Ridwan Kamil: Jawa Barat Tetap Patuh PP Pengupahan
Terbaru

Ridwan Kamil: Jawa Barat Tetap Patuh PP Pengupahan

Gubernur Jawa Barat tidak akan mengoreksi upah minimum tahun 2022 yang sudah ditetapkan. Tapi menawarkan skema kenaikan upah minimum berkisar 3-5 persen untuk buruh dengan masa kerja di atas setahun.

Ady Thea DA
Bacaan 4 Menit
Gubernur Jawa Barat Ridwan Kamil.
Gubernur Jawa Barat Ridwan Kamil.

Serikat buruh di berbagai daerah hingga saat ini terus menyuarakan agar gubernur merevisi kenaikan upah minimum tahun 2022 baik itu upah minimum provinsi (UMP) maupun upah minimum kabupaten/kota (UMK).

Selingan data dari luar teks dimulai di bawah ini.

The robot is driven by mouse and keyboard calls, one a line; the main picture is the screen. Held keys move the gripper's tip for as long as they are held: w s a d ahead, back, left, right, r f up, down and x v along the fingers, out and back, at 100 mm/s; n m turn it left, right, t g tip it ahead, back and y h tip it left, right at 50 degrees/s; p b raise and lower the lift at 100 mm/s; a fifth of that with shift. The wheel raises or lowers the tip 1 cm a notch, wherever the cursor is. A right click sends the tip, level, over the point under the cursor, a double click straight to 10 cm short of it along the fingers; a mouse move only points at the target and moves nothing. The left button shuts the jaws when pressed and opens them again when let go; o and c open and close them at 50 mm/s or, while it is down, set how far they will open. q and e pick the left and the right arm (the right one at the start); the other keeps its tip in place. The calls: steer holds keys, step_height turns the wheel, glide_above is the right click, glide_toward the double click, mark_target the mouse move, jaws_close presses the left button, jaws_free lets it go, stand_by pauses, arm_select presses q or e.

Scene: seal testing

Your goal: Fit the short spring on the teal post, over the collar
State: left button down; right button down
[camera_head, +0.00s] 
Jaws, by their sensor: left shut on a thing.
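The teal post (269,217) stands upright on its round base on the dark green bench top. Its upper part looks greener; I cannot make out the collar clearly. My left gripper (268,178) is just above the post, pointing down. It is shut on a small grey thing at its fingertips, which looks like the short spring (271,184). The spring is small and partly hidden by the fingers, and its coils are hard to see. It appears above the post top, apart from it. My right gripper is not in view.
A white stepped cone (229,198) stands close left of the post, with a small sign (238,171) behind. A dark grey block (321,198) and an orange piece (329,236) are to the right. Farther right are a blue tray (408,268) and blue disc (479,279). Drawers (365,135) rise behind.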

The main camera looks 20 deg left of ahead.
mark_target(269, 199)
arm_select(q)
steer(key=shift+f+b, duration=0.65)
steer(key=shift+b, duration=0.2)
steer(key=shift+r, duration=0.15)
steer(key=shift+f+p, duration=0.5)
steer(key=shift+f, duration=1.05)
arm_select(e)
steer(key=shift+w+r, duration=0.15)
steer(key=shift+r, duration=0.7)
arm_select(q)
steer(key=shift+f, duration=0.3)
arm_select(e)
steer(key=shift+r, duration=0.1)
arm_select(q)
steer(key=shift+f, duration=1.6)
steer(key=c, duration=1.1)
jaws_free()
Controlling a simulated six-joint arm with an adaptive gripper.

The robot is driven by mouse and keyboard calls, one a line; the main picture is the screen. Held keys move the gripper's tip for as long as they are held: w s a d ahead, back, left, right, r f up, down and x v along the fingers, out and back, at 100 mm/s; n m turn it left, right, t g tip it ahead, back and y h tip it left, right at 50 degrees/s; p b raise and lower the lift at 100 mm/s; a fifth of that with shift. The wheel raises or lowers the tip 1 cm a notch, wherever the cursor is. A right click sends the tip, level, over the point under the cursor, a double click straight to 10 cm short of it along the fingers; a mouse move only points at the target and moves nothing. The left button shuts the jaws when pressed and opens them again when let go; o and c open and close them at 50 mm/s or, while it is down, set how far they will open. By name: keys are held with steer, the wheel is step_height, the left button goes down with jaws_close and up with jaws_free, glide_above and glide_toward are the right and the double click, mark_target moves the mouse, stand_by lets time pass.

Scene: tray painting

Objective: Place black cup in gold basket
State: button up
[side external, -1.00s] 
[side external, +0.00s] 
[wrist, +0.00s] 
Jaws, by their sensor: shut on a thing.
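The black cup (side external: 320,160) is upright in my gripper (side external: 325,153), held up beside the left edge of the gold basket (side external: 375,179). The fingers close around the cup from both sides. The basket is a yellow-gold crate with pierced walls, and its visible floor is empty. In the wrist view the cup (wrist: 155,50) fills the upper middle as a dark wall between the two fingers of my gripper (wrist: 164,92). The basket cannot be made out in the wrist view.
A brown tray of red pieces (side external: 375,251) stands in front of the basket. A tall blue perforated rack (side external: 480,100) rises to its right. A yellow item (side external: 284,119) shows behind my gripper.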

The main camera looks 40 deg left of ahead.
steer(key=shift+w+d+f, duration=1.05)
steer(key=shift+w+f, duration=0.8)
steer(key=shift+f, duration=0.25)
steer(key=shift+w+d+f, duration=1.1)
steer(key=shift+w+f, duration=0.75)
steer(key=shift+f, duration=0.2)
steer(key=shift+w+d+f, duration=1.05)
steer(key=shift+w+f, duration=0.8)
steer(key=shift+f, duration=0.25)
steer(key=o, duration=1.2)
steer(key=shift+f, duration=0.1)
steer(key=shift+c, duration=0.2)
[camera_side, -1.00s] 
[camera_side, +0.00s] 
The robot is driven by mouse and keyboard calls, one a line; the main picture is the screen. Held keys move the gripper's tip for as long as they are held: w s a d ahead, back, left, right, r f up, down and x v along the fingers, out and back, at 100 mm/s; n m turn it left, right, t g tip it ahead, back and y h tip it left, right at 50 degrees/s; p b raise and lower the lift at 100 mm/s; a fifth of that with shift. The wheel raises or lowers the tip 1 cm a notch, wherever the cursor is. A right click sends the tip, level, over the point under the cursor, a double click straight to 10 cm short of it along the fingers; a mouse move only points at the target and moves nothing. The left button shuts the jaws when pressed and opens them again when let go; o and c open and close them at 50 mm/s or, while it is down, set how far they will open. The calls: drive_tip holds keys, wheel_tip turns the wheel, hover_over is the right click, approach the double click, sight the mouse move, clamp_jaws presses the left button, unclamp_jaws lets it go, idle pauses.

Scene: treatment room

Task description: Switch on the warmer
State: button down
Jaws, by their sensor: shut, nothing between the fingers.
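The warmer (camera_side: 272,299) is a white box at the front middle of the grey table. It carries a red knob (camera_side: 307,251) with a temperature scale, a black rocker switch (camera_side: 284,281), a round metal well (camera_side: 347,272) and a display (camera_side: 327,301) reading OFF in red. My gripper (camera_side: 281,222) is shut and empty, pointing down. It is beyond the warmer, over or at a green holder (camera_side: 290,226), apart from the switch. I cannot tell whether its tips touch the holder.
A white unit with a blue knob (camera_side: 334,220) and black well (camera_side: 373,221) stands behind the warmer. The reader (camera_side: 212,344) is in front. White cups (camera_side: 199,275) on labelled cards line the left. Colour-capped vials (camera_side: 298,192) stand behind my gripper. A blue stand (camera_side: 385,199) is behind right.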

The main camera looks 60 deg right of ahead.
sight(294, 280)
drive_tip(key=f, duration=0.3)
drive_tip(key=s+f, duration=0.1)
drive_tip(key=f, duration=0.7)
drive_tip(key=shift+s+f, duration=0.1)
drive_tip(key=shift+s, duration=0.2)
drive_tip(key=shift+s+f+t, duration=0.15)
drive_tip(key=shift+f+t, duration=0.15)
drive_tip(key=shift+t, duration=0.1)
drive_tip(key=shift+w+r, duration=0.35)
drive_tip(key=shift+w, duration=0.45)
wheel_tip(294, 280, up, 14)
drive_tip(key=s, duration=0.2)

Setelah berhasil mendorong Gubernur DKI Jakarta Anies Baswedan merevisi upah minimum, kalangan buruh mendorong masing-masing gubernur di setiap provinsi untuk menempuh kebijakan yang sama yakni merevisi UMP dan UMK. Salah satu yang didorong untuk merevisi upah minimum adalah Gubernur Jawa Barat.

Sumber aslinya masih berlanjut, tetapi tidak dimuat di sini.